Arising from the definition of the word void, and upon a consideration of the judgment by Gorven J, it is accepted that the resolution of 2007 no longer existed after the court ruled it to be void. If this is the case, then such resolution could subsequently not be ratified by the members of [the appellant]. Once this decision is arrived at in respect of the first resolution it follows that the second resolution could also not be ratified since it is based on the legal validity of the first resolution. While the parties agreed the special resolution of 2007 was invalid, they seem to have overlooked the wording of the judgment by Gorven J. Not only did it declare the resolution invalid, it went further to declare it void.’

[18]   On that basis the learned Judge held that the second resolution could not be sustained and both had to be set aside. The result was the upholding of the appeal against the second respondent’s adjudication order, and a declaration that

[t]he levies payable by members of the [appellant] from 1 March 2008 to 23 November 2017 fall to be calculated in accordance with the method of calculation of the levies which subsisted prior to 1 March 2008.’

ON APPEAL

[19]   Both the contested resolutions purport to ratify something. That is where the similarity between them begins and ends. The second resolution seeks to ratify conduct. Although the first resolution is not as easily construed, it appears to evidence an intention to ratify and thereby bring into conformity with law a resolution passed 10 years earlier, with a view to bringing about that during that 10 year interval the articles of association of the applicant should be regarded in law as having been amended by the 2007 resolution, despite the fact that the articles of association were not amended through or in consequence of the resolution of 2007.

[20]   The appellant argues that the first resolution achieved its intended purpose of bringing about that, when considering the period between 2007 and 2017, the articles of association must be taken to have been amended by the 2007 resolution, that being a consequence of ratification of that resolution. On that basis the conduct of the directors of the company in those years with regard to the raising of levies could not be challenged.
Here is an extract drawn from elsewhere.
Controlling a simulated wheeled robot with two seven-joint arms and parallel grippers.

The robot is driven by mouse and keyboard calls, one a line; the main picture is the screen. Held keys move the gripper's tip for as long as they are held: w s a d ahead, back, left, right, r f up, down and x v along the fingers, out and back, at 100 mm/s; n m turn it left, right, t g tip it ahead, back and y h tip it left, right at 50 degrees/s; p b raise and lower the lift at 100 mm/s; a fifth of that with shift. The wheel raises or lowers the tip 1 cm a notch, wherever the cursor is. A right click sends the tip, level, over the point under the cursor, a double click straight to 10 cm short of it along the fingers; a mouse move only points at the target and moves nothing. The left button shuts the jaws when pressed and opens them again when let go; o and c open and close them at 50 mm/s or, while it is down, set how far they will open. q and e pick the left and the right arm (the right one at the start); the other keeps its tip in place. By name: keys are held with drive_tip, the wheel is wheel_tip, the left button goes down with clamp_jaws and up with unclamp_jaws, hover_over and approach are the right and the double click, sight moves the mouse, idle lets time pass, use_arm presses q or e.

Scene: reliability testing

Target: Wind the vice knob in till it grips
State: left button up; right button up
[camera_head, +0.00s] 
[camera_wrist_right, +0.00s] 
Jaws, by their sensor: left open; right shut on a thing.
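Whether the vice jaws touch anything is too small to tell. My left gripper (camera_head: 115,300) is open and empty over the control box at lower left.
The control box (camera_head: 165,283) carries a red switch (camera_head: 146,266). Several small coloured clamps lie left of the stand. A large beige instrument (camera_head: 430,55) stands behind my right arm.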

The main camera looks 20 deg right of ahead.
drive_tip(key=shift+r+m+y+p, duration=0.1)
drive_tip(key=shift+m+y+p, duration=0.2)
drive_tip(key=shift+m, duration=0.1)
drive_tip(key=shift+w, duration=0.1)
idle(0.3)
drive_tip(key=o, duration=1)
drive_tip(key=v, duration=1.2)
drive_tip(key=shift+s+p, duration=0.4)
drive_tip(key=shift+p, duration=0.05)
There was no need for Resolution No 2. However that does not mean, as was held in the court a quo, that the validity of the second resolution rested on the validity of the first. If the first resolution was invalid, then an alternative question needs to be answered in order to determine the fate of the second resolution. Could the members of the company by special resolution ratify and put beyond challenge the conduct of the directorate of the company in raising levies on a basis not sanctioned by the articles of association?

[21]   On that analysis one must resolve the argument over the first resolution before considering the second one.

ON APPEAL : RESOLUTION 1 OF 2017

[22]   Counsel for the appellant has argued that the learned Judge in the court a quo erred in coming to the conclusion that Gorven J had declared the resolution of 2007 void. As I understand the argument, because Gorven J made no such declaratory order, the “voidness” in the resolution of 2007 followed from the failure to register it within the six month period allowed by the Companies Act, 1973. For that reason, argued counsel, it could be revived and operate through the ratification effected by Resolution No 1 in 2017. In support of this last mentioned proposition counsel cited a passage at page 802 of the report of the judgment in Neugarten and Others vs Standard Bank of South Africa Limited 1989 (1) SA 797 (A). Neugarten concerned a dispute over a guarantee provided by a company in breach of s 226(1) of the Companies Act, 1973. Section 226(2) would have permitted the guarantee if, inter alia, it was furnished with the consent of all the members of the company. All the members save one agreed. The passage relied upon comes from the judgment of Nicholas AJA and reads as follows.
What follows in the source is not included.